YOUR GOAL:
Where the word "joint" occurs in a line, return that line.
====== PROVIDED RECORDS ======
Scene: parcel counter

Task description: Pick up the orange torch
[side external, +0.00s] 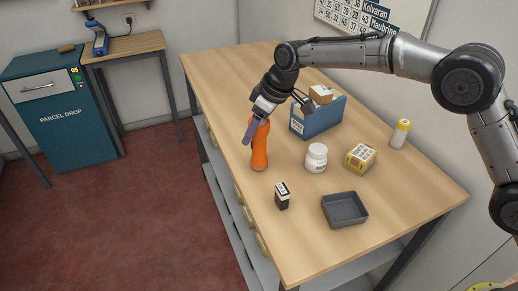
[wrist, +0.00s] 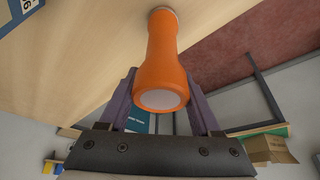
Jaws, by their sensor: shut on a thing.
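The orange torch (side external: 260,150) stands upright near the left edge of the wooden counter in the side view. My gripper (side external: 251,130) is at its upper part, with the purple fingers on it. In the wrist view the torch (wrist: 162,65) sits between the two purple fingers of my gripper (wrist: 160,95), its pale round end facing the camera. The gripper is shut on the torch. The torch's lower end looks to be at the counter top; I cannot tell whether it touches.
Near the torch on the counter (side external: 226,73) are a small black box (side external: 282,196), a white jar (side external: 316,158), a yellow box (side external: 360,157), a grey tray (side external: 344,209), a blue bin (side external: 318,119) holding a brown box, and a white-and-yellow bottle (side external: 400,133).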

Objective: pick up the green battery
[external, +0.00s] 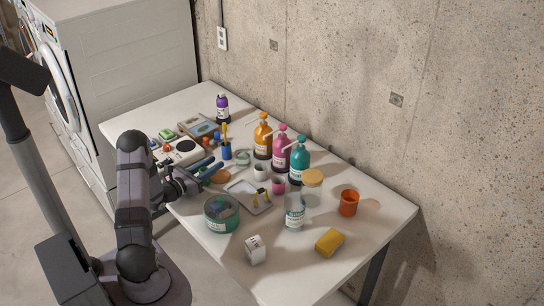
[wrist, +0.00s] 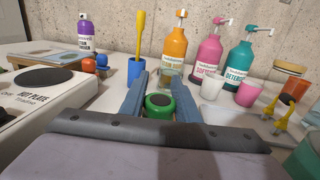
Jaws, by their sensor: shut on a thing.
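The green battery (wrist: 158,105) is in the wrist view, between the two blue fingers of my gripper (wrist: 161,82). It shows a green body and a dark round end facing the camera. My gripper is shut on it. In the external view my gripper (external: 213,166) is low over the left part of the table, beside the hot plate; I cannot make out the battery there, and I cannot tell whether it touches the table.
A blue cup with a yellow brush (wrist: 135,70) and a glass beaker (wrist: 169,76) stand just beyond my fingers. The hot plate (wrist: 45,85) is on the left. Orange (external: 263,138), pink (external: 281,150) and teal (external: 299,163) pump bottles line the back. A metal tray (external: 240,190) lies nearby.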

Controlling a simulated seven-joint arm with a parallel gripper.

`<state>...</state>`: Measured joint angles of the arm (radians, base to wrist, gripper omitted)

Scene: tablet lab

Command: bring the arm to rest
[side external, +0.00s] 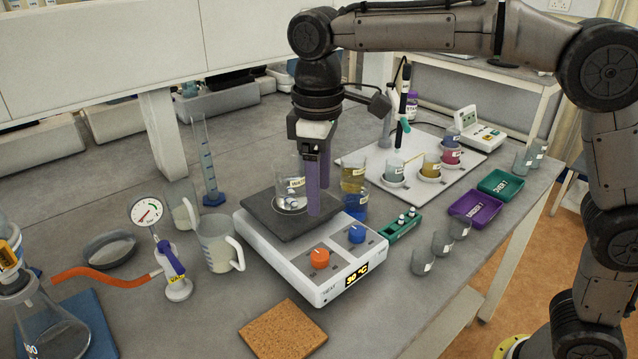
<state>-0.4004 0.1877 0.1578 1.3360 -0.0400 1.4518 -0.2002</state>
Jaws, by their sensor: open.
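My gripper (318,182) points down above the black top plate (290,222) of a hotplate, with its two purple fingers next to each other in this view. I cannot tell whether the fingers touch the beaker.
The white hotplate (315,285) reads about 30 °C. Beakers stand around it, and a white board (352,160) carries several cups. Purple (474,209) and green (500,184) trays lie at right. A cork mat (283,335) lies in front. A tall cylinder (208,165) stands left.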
======
OUTPUT BELOW:
Controlling a simulated seven-joint arm with a parallel gripper.
`<state>...</state>`: Measured joint angles of the arm (radians, base to wrist, gripper omitted)

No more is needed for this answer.